After college, I started assisting on feature films [like Wake Up Sid (2009) and 7 Khoon Maaf (2011)] and Vinati continued with theatre and recently founded The Mak Stage Company named after our dad.

What were his ambitions and dreams with the film production company he initially set up? Can you tell us a bit about the company?

Manjari: Our work is greatly influenced by his work ethic and his personal style. He treated his co-workers, staff and crew with a lot of care and respect and we carry on that same value system in Mac Productions.

While we work professionally with Indian and international crews, there is a touch of his ‘gharwala love’ on our sets. He started the company in 2007 to produce TV shows and films. The company didn’t take off until after his demise in 2010. In 2011, we produced award-winning short films and did campaigns for Unilever and other brands.
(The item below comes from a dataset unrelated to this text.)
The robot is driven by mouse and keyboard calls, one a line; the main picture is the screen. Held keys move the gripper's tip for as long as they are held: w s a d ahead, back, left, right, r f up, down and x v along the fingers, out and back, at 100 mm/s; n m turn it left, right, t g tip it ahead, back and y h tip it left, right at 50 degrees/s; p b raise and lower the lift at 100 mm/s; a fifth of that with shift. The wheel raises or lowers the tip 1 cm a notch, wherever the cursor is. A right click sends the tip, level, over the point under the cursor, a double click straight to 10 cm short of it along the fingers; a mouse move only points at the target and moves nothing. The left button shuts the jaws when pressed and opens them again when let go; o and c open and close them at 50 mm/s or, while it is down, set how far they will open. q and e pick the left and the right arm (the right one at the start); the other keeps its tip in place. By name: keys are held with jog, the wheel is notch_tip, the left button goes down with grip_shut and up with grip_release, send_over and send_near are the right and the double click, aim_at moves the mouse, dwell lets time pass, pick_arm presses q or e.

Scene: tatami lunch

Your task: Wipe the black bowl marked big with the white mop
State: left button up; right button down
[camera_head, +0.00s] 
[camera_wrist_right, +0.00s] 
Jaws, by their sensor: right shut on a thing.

Our films have travelled to more than 40 international film festivals and won awards in USA, Australia and Europe. There is also an LA [Los Angeles] division of Mac Productions now! We did I SEE YOU, a short film that I just wrote and directed and my husband, Emmanuel Pappas, produced under the banner. It was for the prestigious American Film Institute’s Directing Workshop for Women where they select eight working directors every year and I am the second Indian woman [Arun Vir was the first] to go through that programme since its inception in 1974. The film just had its industry release on 18 April at the Director’s Guild of America.